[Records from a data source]
-- BEGIN --

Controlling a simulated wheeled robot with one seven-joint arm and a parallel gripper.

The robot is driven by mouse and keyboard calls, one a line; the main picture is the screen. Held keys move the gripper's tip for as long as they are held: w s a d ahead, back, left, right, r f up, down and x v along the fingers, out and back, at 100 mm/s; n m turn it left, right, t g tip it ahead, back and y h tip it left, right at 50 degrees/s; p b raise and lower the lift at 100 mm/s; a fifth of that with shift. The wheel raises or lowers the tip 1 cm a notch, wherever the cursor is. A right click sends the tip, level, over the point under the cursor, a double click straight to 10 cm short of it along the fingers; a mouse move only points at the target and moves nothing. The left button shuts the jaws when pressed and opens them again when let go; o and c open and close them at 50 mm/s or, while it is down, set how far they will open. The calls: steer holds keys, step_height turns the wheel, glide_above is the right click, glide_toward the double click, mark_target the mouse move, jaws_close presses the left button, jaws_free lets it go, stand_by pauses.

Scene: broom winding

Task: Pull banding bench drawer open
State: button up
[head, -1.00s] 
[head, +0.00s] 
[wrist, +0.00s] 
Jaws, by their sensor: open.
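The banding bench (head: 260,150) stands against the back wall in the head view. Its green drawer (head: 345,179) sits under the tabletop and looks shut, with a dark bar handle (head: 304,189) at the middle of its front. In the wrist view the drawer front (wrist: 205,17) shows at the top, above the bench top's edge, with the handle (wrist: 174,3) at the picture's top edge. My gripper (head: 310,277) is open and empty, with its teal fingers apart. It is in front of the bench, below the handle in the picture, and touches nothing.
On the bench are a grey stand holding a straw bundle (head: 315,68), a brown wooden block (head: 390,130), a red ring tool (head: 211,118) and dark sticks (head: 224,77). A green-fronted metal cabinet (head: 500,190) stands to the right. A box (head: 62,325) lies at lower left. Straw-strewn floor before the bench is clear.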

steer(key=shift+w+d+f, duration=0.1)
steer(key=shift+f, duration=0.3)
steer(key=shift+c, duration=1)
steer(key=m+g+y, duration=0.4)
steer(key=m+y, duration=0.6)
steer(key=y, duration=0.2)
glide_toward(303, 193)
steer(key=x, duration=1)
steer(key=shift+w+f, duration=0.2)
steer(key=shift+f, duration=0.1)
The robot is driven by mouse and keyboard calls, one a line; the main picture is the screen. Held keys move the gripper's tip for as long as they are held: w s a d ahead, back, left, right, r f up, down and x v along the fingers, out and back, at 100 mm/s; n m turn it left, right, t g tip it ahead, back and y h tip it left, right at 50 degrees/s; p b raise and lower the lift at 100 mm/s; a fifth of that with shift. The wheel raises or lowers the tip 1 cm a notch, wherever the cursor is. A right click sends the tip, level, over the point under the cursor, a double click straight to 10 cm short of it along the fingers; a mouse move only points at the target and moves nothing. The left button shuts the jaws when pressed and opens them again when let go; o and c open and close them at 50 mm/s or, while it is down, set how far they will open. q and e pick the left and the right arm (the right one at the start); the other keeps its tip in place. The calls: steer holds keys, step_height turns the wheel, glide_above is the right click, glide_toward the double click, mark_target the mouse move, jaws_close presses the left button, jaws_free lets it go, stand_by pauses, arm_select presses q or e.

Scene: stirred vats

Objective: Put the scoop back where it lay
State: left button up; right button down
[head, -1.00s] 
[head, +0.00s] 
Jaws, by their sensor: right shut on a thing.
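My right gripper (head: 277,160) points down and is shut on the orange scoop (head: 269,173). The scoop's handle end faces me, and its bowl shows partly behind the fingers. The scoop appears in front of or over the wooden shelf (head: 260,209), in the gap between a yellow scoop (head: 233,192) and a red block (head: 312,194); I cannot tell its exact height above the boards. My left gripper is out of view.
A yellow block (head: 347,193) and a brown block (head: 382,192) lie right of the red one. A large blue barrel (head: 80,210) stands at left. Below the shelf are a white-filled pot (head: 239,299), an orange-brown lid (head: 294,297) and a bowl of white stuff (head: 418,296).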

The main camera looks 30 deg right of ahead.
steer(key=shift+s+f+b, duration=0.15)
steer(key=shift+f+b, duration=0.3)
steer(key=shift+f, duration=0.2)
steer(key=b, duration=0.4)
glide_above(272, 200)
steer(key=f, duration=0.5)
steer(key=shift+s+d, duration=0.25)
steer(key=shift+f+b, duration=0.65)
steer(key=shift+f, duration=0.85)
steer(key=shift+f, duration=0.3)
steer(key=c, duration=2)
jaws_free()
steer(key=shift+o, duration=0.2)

-- END --

▸ **TASK**
Return what is listed above, exactly and completely.

▸ **RESULT BELOW**
Controlling a simulated wheeled robot with one seven-joint arm and a parallel gripper.

The robot is driven by mouse and keyboard calls, one a line; the main picture is the screen. Held keys move the gripper's tip for as long as they are held: w s a d ahead, back, left, right, r f up, down and x v along the fingers, out and back, at 100 mm/s; n m turn it left, right, t g tip it ahead, back and y h tip it left, right at 50 degrees/s; p b raise and lower the lift at 100 mm/s; a fifth of that with shift. The wheel raises or lowers the tip 1 cm a notch, wherever the cursor is. A right click sends the tip, level, over the point under the cursor, a double click straight to 10 cm short of it along the fingers; a mouse move only points at the target and moves nothing. The left button shuts the jaws when pressed and opens them again when let go; o and c open and close them at 50 mm/s or, while it is down, set how far they will open. The calls: steer holds keys, step_height turns the wheel, glide_above is the right click, glide_toward the double click, mark_target the mouse move, jaws_close presses the left button, jaws_free lets it go, stand_by pauses.

Scene: broom winding

Task: Pull banding bench drawer open
State: button up
[head, -1.00s] 
[head, +0.00s] 
[wrist, +0.00s] 
Jaws, by their sensor: open.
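The banding bench (head: 260,150) stands against the back wall in the head view. Its green drawer (head: 345,179) sits under the tabletop and looks shut, with a dark bar handle (head: 304,189) at the middle of its front. In the wrist view the drawer front (wrist: 205,17) shows at the top, above the bench top's edge, with the handle (wrist: 174,3) at the picture's top edge. My gripper (head: 310,277) is open and empty, with its teal fingers apart. It is in front of the bench, below the handle in the picture, and touches nothing.
On the bench are a grey stand holding a straw bundle (head: 315,68), a brown wooden block (head: 390,130), a red ring tool (head: 211,118) and dark sticks (head: 224,77). A green-fronted metal cabinet (head: 500,190) stands to the right. A box (head: 62,325) lies at lower left. Straw-strewn floor before the bench is clear.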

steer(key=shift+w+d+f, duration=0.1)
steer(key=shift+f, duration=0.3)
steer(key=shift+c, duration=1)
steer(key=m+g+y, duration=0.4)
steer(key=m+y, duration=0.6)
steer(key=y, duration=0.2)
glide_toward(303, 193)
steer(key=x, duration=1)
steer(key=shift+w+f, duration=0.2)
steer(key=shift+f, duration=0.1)
The robot is driven by mouse and keyboard calls, one a line; the main picture is the screen. Held keys move the gripper's tip for as long as they are held: w s a d ahead, back, left, right, r f up, down and x v along the fingers, out and back, at 100 mm/s; n m turn it left, right, t g tip it ahead, back and y h tip it left, right at 50 degrees/s; p b raise and lower the lift at 100 mm/s; a fifth of that with shift. The wheel raises or lowers the tip 1 cm a notch, wherever the cursor is. A right click sends the tip, level, over the point under the cursor, a double click straight to 10 cm short of it along the fingers; a mouse move only points at the target and moves nothing. The left button shuts the jaws when pressed and opens them again when let go; o and c open and close them at 50 mm/s or, while it is down, set how far they will open. q and e pick the left and the right arm (the right one at the start); the other keeps its tip in place. The calls: steer holds keys, step_height turns the wheel, glide_above is the right click, glide_toward the double click, mark_target the mouse move, jaws_close presses the left button, jaws_free lets it go, stand_by pauses, arm_select presses q or e.

Scene: stirred vats

Objective: Put the scoop back where it lay
State: left button up; right button down
[head, -1.00s] 
[head, +0.00s] 
Jaws, by their sensor: right shut on a thing.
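My right gripper (head: 277,160) points down and is shut on the orange scoop (head: 269,173). The scoop's handle end faces me, and its bowl shows partly behind the fingers. The scoop appears in front of or over the wooden shelf (head: 260,209), in the gap between a yellow scoop (head: 233,192) and a red block (head: 312,194); I cannot tell its exact height above the boards. My left gripper is out of view.
A yellow block (head: 347,193) and a brown block (head: 382,192) lie right of the red one. A large blue barrel (head: 80,210) stands at left. Below the shelf are a white-filled pot (head: 239,299), an orange-brown lid (head: 294,297) and a bowl of white stuff (head: 418,296).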

The main camera looks 30 deg right of ahead.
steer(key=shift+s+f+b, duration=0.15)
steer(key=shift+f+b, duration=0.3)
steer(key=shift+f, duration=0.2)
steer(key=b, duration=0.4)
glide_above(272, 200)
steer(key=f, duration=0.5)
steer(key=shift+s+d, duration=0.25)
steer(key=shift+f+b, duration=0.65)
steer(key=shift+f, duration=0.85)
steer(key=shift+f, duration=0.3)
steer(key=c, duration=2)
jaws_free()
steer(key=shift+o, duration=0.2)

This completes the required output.